Mettendo insieme i dati riportati dal New York Times e quelli della lettera/comunicato del Presidente sorgono spontanee alcune riflessioni.
Che cosa è che ha provocato lo spostamento di preferenze? Chi si è spostato? A parte le affermazioni del Presidente riguardo alle cifre stellari spese dalle grosse corporazioni e dalle lobbies di Washington per ostacolare il suo percorso verso una democrazia migliore, peraltro compensate, del tutto o in parte, dalle donazioni dei Democratici continuamente sollecitate, mi pare che le parole donne, cattolici ed indipendenti, usate dal New York Times suggeriscano chiaramente l’ esistenza e l’efficacia della paura per un pericolo.

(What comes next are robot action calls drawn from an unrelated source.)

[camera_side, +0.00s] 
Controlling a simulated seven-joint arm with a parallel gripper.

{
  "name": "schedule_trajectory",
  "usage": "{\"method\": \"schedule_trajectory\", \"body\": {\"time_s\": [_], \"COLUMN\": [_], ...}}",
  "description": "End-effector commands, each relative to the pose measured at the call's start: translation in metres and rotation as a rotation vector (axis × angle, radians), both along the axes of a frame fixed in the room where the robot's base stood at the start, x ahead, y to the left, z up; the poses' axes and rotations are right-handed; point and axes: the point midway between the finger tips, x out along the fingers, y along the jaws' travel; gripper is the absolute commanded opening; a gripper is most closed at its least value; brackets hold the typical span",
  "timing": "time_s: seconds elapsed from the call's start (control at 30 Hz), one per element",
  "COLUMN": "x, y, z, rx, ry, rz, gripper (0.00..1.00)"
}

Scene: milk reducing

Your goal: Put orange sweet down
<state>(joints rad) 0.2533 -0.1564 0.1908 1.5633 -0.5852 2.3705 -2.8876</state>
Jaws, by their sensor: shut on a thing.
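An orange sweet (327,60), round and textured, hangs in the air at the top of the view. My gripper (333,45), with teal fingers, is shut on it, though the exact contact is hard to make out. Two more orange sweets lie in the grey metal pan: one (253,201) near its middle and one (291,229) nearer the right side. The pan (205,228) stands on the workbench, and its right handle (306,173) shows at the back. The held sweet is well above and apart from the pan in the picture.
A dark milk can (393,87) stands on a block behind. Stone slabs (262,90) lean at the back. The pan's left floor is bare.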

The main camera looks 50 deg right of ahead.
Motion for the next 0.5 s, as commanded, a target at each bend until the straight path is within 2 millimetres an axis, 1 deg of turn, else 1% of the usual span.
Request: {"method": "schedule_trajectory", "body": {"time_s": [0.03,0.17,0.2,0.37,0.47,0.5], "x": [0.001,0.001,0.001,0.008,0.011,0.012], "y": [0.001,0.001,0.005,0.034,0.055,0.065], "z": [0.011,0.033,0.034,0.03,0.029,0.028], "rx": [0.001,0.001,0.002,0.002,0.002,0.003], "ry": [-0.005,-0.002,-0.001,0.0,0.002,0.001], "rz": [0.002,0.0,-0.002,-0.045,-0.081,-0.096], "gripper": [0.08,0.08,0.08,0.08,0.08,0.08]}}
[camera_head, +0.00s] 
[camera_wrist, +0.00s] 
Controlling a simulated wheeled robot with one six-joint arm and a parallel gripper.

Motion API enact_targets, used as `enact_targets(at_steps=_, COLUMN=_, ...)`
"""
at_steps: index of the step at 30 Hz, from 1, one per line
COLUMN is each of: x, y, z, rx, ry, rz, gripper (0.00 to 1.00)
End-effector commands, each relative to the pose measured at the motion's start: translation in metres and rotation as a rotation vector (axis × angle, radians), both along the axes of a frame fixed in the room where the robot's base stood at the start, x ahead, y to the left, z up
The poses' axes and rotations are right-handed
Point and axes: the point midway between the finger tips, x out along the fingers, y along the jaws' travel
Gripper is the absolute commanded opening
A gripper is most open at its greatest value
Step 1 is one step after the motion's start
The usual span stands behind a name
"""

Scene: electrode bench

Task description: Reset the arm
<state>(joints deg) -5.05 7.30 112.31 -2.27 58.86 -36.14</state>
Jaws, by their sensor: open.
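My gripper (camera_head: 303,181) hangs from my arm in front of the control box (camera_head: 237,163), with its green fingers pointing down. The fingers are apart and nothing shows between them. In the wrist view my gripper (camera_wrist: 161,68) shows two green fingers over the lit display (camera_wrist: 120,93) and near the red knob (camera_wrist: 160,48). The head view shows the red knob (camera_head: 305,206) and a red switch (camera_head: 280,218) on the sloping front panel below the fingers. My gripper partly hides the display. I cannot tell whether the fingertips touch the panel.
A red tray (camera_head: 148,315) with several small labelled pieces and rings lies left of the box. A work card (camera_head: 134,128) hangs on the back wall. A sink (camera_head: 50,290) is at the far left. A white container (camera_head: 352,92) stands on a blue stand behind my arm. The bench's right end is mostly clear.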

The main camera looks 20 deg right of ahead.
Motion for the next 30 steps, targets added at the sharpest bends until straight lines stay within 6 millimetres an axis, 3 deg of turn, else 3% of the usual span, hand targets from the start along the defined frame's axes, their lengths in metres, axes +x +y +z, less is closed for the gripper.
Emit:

Seminare paure è il sistema più semplice per raccogliere voti in gran quantità, condividerle crea una identità culturale dai connotati politici certi. Oggi la paura della presenza e/o prevalenza dell’ Islam con i suoi rituali di veli neri e lapidazioni di adultere stringe la gente intorno a quelli che, secondo le campagne elettorali, meglio difendono la propria cultura e la propria identità etnica. E mai come nel caso della presidenza Obama, uomo di colore e con un periodo dell’infanzia trascorso in Asia a contatto con culture e religioni islamiche, quella paura spinge a rifugiarsi nel grembo sicuro del GOP. Strano il passaggio dei meno ricchi, si può forse ritenere che siano quelli con titoli di studio meno elevati, ricordo infatti che durante la campagna per la presidenziali alcuni sondaggi davano ad Obama una maggiore popolarità fra gli Americani con i più alti titoli di studio. E questo è facilmente comprensibile, se si tiene conto dei suoi titoli accademici, e che è stato il primo uomo di colore a dirigere la rivista interna di giurisprudenza dell’università di Harvard. Insomma l’attuale presidente rappresenta meglio una minoranza di intellettuali, studiosi ed anche sognatori che può apprezzarlo, rappresenta meno bene quella massa di americani che vede la realizzazione dei propri sogni solo nel portafoglio, e che fermamente paventa cambiamenti troppo radicali dell’assetto sociale che possano in qualche modo diminuire i loro profitti annuali.
La battaglia fra il Duca di Nottingham e Robin Hood continua con alterne vicende. Si vota per un ideale, dice spesso il Presidente Obama. Questa affermazione è troppo difficile per larga parte dell’elettorato americano. Signor Presidente, per risalire nel gradimento degli Americani ci vorrà una buona dose di furbizia alla Bill Clinton.